The saffron party was successful in its strategy of keeping non-Congress votes united and pitting them against the combine of Gogoi and Badruddin Ajmal of All India United Democratic Front, the self-styled champion of minority population in Assam.
The trends indicate the BJP not only managed to keep its hold over the Bengali-speaking population, but even gained among indigenous Assamese and tribals who have traditionally voted for the Congress.
“The result shows that people have faith in Modi governance model. BJP got votes in rural areas and among poor,” BJP spokesman MJ Akbar said.
In Bengal, the BJP is inching closer to a double digit tally.

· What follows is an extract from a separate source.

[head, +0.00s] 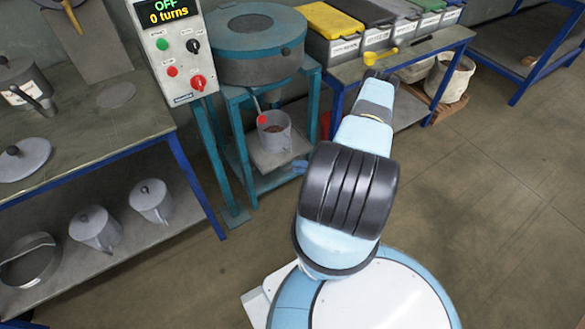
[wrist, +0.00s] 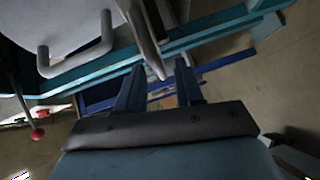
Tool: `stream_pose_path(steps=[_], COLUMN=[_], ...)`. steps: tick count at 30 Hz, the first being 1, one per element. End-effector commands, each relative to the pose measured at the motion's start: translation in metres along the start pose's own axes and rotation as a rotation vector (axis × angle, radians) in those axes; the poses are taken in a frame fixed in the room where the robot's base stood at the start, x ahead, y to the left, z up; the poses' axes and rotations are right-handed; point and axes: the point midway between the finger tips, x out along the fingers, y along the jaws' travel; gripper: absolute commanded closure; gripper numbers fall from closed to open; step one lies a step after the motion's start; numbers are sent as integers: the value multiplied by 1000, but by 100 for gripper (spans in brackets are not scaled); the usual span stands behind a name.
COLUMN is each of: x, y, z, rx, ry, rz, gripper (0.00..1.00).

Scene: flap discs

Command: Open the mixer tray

This is the party’s best-ever performance in the eastern state whose polity has largely remained bipolar.
The Congress and the Left parties had an alliance in Bengal this time, but the BJP not only increased its vote share from the previous assembly election but took leads in many assembly segments.
The BJP is also leading in two assembly constituencies in Kerala, the southern state where the RSS for many years could not translate its organisation base into electoral victory for the BJP.
If the BJP wins these seats, it will be for the first time that it will open its account in Kerala, another state with a bipolar polity.
Much like Assam, the BJP forged alliances with regional outfits in Kerala and that seems to have worked. The RSS control over BJP’s organisation -- an RSS pracharak was appointed state president ahead of the poll -- also helped contain factionalism in the southern state.